Sears Holdings (SHLD) posted its ninth straight quarterly loss and its 30th consecutive year of declining revenue Thursday. Enough is enough. It’s time to stop calling this a turnaround.
For a long time after Eddie Lampert’s Kmart bought Sears and changed the company’s name, the market waited for him to do something brilliant, like make a killing on the real estate or convert Sears Holdings into his own version of Berkshire Hathaway (BRK.B). It was hard to believe the billionaire investor actually wanted to be a merchant.
Almost unbelievably, Lampert tried to make a go of Kmart and Sears, and that was even before the economy turned against the retail sector. Walmart (WMT), Target (TGT) and Kohl’s (KSS) can’t catch a break these days. What hope does SHLD have?
The amazing thing is that Lampert still isn’t giving up. Sears Holdings is amputating parts of itself, selling off assets and spinning off businesses, to keep Lampert’s dream of making it work as a retail chain alive.
Sears Holdings: A Slow-Motion Liquidation
That isn’t a turnaround. As Warren Buffett likes to say, the problem with most turnarounds is that they don’t turn. This thing didn’t turn years ago when it still had a chance. Sears Holdings — or what’s left of it — is never going to make it as retailer. Lampert’s latest idea of turning Sears Holdings into a smaller operation catering to loyalty-and-rewards program customers is laughable.
Joblessness, job insecurity and stagnant wages mean lower- and middle-income consumers can’t afford the luxury of loyalty to any brand. They need to chase deals and value, and those can change from week to week. Just ask the dollar-store chains how fun it is to compete for customers that way.
And yet SHLD stock still finds the occasional bidder, even if they don’t stick around for very long. Shares are volatile, which makes them great for traders. They’re also money-losers, so they’ve been ideal for shorts.
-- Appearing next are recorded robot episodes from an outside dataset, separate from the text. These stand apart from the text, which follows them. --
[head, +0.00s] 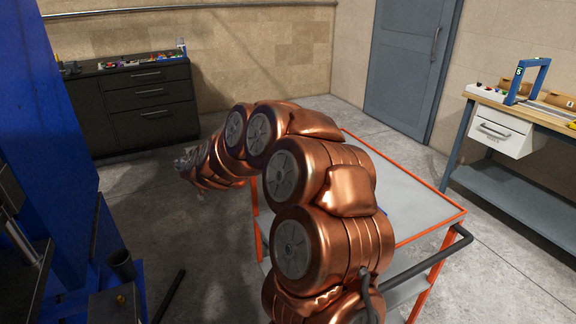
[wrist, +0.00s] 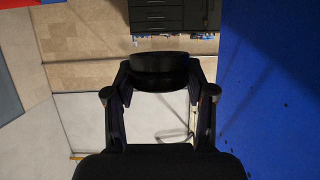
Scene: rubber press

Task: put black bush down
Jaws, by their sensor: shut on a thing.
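The black bush (wrist: 160,62) is a short, dark, rounded cylinder at the upper middle of the wrist view. My gripper (wrist: 160,78) is shut on it, with one finger on each side. The bush is held in the air, with no surface seen touching it. In the head view my copper arm reaches away to the left, and its far end is small near the dark cabinet. The bush cannot be made out there.
A blue press (head: 60,140) stands at the left, with a dark cylinder (head: 121,265) at its lower front. A red-edged trolley (head: 405,205) stands behind my arm. A dark drawer cabinet (head: 135,105) is at the back and a workbench (head: 520,115) at the right. Floor shows between them.

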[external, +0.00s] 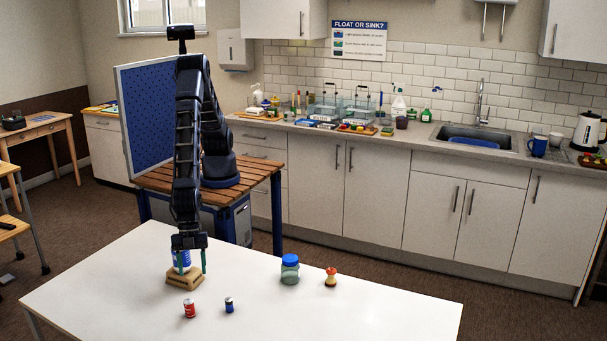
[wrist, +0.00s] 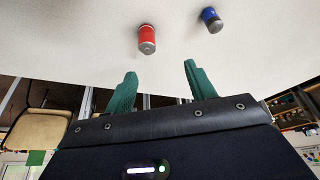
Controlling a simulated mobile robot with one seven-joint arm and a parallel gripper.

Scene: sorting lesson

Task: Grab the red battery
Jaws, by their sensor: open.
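The red battery (external: 189,308) stands on the white table near its front edge, with a silvery end. In the wrist view the red battery (wrist: 147,36) lies beyond the fingertips, roughly in line with the gap between them. My gripper (external: 191,269) points down over the table, behind the red battery in the external view. Its green fingers (wrist: 160,70) are apart with nothing seen between them in the wrist view. The gripper and the red battery are not touching.
A small blue battery (external: 229,304) stands just right of the red one. A wooden block (external: 184,279) and a blue-and-white item (external: 181,258) are by my gripper. A blue-lidded jar (external: 289,270) and an apple-core-like item (external: 330,278) stand farther right. The table's right front is clear.

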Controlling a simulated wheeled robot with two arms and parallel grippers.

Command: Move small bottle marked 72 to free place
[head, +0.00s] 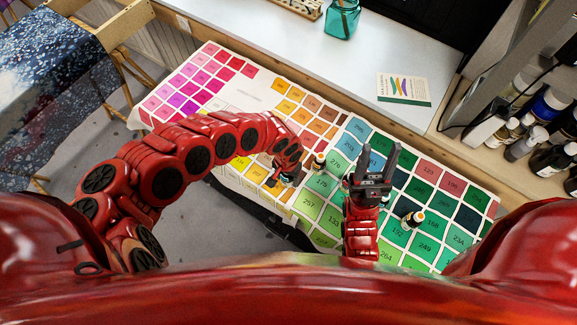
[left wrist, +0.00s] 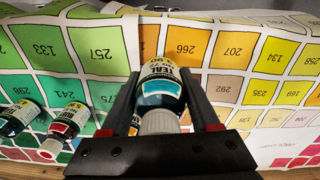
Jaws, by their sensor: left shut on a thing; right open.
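A small bottle with a white cap and a teal label (left wrist: 160,88) is between the fingers of my left gripper (left wrist: 163,100) in the left wrist view. My left gripper (head: 287,172) is shut on this bottle, low over the yellow and green part of the colour chart (head: 240,92) in the head view. The bottle is mostly hidden there. I cannot tell whether it touches the chart. My right gripper (head: 371,165) is open and empty above the teal and green squares.
A small bottle (head: 319,162) stands just right of my left gripper. Another bottle (head: 413,218) is right of my right gripper. The left wrist view shows a dark bottle (left wrist: 18,118) and a red-labelled bottle (left wrist: 68,122). The pink squares are clear.

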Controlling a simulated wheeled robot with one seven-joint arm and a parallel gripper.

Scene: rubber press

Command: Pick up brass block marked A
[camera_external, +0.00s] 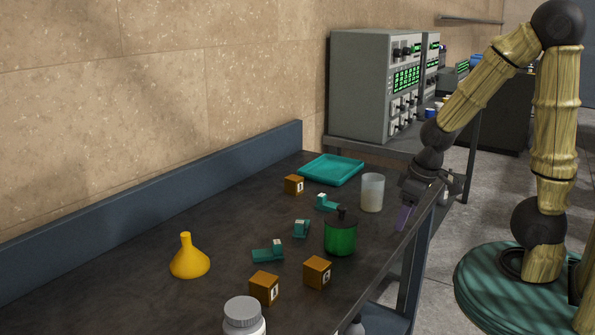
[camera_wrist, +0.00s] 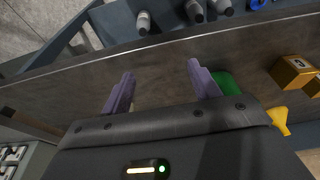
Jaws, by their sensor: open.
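Three brass blocks stand on the dark table, each with a small white label. One brass block (camera_external: 259,284) is at the front, a second (camera_external: 313,268) is just right of it, and a third (camera_external: 291,183) is at the back by the teal tray. The labels are too small to read surely, so I cannot tell which is A. In the wrist view a brass block (camera_wrist: 287,72) shows at the right, with another cut by the edge. My gripper (camera_external: 403,220) has purple fingers, open and empty in the wrist view (camera_wrist: 160,70), at the table's right edge, apart from the blocks.
A yellow funnel (camera_external: 189,262) is at left, a white jar (camera_external: 244,318) in front, a teal tray (camera_external: 332,169) behind. The table's left part is clear.

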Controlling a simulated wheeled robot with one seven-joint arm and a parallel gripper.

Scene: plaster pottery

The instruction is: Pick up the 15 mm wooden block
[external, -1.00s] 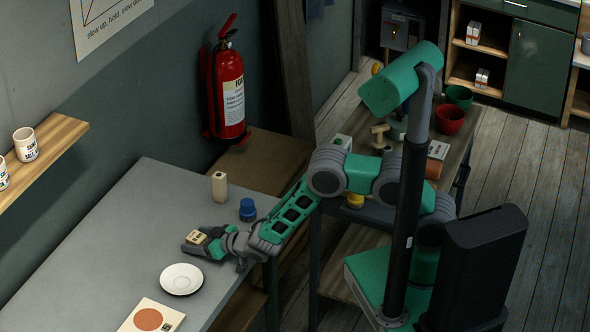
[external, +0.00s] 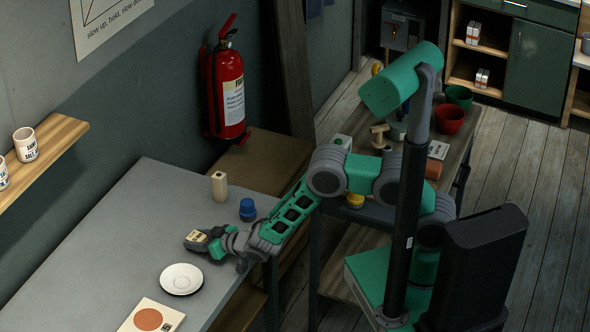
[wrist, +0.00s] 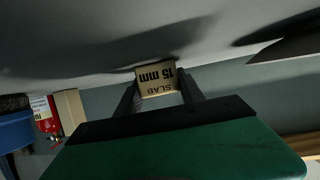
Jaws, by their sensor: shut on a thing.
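The 15 mm wooden block is small and tan, with "SLAB 15 mm" printed on its face. It shows upside down in the wrist view (wrist: 157,78), between the two dark fingers of my gripper (wrist: 160,88). In the external view the block (external: 196,237) is at the end of my gripper (external: 198,240), low at the grey table. My gripper is shut on the block. I cannot tell whether the block touches the table.
On the grey table (external: 130,230), a white saucer (external: 181,279) lies in front of my gripper. A board with an orange disc (external: 149,319) lies at the front edge.

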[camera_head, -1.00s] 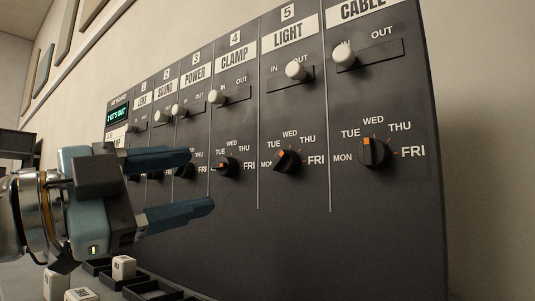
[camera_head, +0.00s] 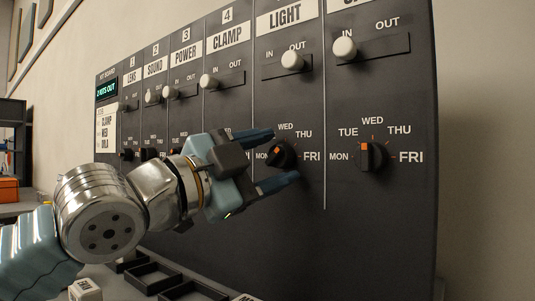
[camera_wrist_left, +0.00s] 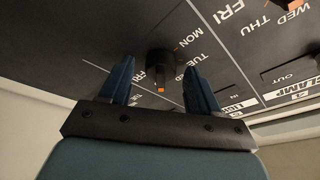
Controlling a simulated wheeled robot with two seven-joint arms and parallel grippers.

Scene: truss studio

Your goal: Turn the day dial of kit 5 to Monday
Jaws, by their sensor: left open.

But for investors? You ought to have your head examined. SHLD stock is off more than 25% for the year-to-date, and — despite some wild swings — has only blipped into positive territory for a few days at the start of April. Indeed, pretty much any time frame you care to chart shows Sears Holdings to be portfolio death. SHLD stock is off 22% over the last 52 weeks, down for 40% for the last three years, and lost 49% over the last 5 years.
If this were a mutual fund, they would have had to shut it down by now.
Sears Holdings is not a turnaround play. It’s liquidating itself in slow motion. The only reason to pay attention is out of morbid curiosity.
As of this writing, Dan Burrows did not hold a position in any of the aforementioned securities.